Un sentiment de déjà-vu. Opposé en 2016 à la loi El Khomri, le FN se dresse en 2017 contre les ordonnances réformant le droit du travail. Mais aujourd'hui comme hier, le parti d'extrême droite peine à se faire entendre, éclipsé par la contestation de gauche, embarrassé par ses contradictions en matière économique, absorbé par ses querelles internes. «Il ne se passe rien du tout, se lamente un jeune frontiste. Le jour des annonces, La France insoumise était partout, faisait des directs sur Facebook, c'était génial. Mais ici… rien. Après, c'est vrai que le sujet est politiquement compliqué pour nous.»
Flottement
Comme l'an passé, aucune chance de croiser les dirigeants du FN dans les manifestations à venir - il est vrai que l'accueil y serait plutôt frais. «On ne vas pas aller aux côtés de l'extrême gauche, qui est très largement responsable de la situation précaire des salariés dans notre pays», a expliqué fin août le secrétaire général du parti, Nicolas Bay. Cette solution écartée, restent un tract et un communiqué condamnant une «loi travail XXL» dictée par «Bruxelles», une poignée d'interventions médiatiques (mais pas, pour l'heure, d'une Marine Le Pen aux abonnés absents) et enfin la maigre tribune parlementaire des huit députés et deux sénateurs FN-RBM. Compliqué dans ces conditions d'incarner «l'opposition naturelle» au macronisme : rôle revendiqué par la dirigeante frontiste depuis son accession au second tour de la présidentielle, mais que lui dispute avec un certain succès La France insoumise de Jean-Luc Mélenchon.

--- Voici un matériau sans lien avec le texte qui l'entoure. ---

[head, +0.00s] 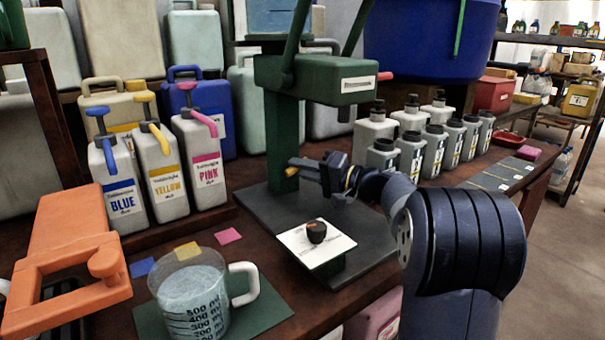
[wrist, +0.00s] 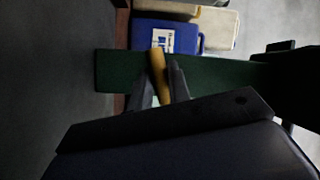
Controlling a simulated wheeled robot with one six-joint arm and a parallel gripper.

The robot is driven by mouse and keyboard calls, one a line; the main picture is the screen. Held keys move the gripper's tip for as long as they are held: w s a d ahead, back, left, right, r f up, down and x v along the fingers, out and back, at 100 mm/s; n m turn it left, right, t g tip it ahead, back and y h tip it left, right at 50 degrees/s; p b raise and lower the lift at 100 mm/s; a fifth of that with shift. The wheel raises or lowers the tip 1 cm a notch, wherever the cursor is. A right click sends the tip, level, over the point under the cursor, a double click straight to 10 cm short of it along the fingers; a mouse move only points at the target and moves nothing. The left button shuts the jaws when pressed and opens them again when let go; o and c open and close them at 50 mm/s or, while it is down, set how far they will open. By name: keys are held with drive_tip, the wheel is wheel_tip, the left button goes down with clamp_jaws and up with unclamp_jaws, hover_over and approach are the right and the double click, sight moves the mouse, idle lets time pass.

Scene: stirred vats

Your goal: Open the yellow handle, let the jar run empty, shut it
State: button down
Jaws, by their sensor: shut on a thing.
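My gripper (head: 322,172) is beside the green post of the stand, its jaws closed around a yellow handle (head: 292,170). In the wrist view the yellow handle (wrist: 158,62) sticks out between the two fingers (wrist: 158,90), with the green post (wrist: 120,70) behind it. The fingers hide the handle's lower part. A clear measuring jug (head: 190,295) with a white handle and pale blue contents stands on a green mat at the front. No separate jar is clearly seen at the yellow handle, and no flow is visible.
A green stand head (head: 315,80) overhangs a grey base (head: 255,210). A white plate (head: 316,243) with a small dark knob sits on it. BLUE, YELLOW and PINK bottles (head: 160,185) stand at left, and an orange bracket (head: 70,245) is at far left. Several grey bottles (head: 411,152) stand behind my arm.

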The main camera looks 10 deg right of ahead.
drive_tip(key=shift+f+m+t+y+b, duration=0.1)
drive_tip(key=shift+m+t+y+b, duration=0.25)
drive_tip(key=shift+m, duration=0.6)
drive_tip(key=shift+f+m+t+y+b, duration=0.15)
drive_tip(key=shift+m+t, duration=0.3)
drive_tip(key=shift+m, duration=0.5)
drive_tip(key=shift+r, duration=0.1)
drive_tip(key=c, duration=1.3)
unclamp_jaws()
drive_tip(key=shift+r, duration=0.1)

Comme l'an passé encore, l'esprit de cette réforme du droit du travail pose problème au parti. La dénonciation d'une loi taillée pour les grands groupes se heurte à la satisfaction affichée par les principales organisations de PME, TPE et artisans après la publication des ordonnances ainsi que des mesures pour les indépendants - dont la suppression de leur très critiqué régime social. Surtout, passé la défense d'un vague «patriotisme économique», le FN semble flotter entre ligne libérale et inspiration sociale. Porte-voix de la tendance droitière depuis le départ de Marion Maréchal-Le Pen, Nicolas Bay peut ainsi réclamer un supplément de simplification «quand on voit les milliers de pages qui composent le code du travail» et se plaindre de textes «donnant du poids» à des syndicats «jamais satisfaits de leur sort».
Rétropédalage
De son côté, l'association «Les Patriotes», écurie personnelle de Florian Philippot, s'indigne d'une réforme «qui s'attaque aux protections que des décennies de combats sociaux acharnés avaient réussi à mettre en place pour les travailleurs». Le vice-président frontiste a lui-même salué l'appel du forain Marcel Campion à «bloquer» plusieurs grandes villes françaises le 12 septembre - un enthousiasme que ne partageront pas tous ses camarades. En 2016 déjà, des propositions d'amendements déposées par les parlementaires frontistes avaient rapidement été retirées par leurs auteurs. Un rétropédalage exigé par la direction frontiste, mécontente de contributions jugées trop libérales…
Moins claire que jamais
Ces ambivalences découlent de la stratégie attrape-tout suivie depuis 2011 par Marine Le Pen. Faute d'alliances, celle-ci devait lui permettre de constituer, à elle seule, une offre majoritaire. Un espoir dont pas grand-chose ne subsiste après le large échec de la dernière présidentielle. En l'absence d'arbitrage clair de la part de Marine Le Pen, c'est à la cacophonie, voire à la confrontation qu'ont tourné ces lignes d'abord pensées comme complémentaires. Qu'il s'agisse des questions économiques, sociétales ou encore de l'euro, sur lequel la position frontiste est aujourd'hui moins claire que jamais. «Elle se posera dans les années qui viennent, ce n'est pas la priorité», a fait savoir jeudi Nicolas Bay, à rebours du programme longtemps défendu par Marine Le Pen.